* [Work to complete]:
Scan the lines below for the word "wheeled". Copy each line you find it in.

================

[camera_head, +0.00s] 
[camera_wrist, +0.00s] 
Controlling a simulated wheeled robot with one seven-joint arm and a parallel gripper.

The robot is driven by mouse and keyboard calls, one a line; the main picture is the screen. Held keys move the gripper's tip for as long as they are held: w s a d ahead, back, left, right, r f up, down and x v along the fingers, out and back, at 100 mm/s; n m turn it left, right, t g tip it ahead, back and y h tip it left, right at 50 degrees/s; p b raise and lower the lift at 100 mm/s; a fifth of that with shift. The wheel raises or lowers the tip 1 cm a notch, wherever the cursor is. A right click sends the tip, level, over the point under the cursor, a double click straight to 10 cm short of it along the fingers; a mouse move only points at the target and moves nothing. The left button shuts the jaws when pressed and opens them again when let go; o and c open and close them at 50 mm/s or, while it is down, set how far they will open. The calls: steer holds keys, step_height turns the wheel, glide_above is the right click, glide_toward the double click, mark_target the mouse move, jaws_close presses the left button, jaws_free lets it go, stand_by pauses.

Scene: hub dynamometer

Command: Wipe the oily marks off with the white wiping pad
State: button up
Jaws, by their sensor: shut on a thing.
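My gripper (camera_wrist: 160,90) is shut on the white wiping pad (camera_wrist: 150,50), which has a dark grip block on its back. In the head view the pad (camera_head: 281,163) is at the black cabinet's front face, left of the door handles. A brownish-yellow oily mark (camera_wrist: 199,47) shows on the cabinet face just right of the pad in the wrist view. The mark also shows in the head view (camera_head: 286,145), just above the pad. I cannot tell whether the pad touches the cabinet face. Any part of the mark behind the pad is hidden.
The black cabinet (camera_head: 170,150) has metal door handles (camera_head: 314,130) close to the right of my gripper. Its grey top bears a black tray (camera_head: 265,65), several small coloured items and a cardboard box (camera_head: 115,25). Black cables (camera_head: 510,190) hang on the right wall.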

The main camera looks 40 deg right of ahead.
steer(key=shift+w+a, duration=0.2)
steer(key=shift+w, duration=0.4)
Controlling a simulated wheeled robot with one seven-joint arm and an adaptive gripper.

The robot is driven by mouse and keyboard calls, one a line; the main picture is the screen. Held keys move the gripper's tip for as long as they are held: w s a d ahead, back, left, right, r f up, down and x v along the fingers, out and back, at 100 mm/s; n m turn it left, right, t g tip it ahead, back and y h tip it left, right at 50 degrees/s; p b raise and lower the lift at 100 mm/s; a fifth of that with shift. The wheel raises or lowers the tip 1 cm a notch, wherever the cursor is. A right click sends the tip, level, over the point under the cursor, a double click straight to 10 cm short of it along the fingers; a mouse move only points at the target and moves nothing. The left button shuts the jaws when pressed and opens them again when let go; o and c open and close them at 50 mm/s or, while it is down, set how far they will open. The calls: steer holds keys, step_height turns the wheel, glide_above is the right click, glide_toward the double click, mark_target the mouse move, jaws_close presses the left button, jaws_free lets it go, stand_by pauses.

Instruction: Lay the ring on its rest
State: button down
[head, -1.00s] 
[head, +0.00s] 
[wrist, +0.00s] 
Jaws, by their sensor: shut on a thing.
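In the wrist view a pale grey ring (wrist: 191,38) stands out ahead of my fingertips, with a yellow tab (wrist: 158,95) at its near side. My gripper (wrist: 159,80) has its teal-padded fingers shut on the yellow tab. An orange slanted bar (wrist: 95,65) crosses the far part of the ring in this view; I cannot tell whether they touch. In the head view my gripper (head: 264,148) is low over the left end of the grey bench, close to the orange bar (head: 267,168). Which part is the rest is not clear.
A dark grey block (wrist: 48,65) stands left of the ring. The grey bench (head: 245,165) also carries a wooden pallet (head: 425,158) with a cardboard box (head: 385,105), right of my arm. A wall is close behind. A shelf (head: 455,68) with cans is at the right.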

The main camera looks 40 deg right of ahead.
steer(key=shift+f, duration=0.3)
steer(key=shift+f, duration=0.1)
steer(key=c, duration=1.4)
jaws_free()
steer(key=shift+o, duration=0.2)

================

* [Response to this task]:
Controlling a simulated wheeled robot with one seven-joint arm and a parallel gripper.
Controlling a simulated wheeled robot with one seven-joint arm and an adaptive gripper.

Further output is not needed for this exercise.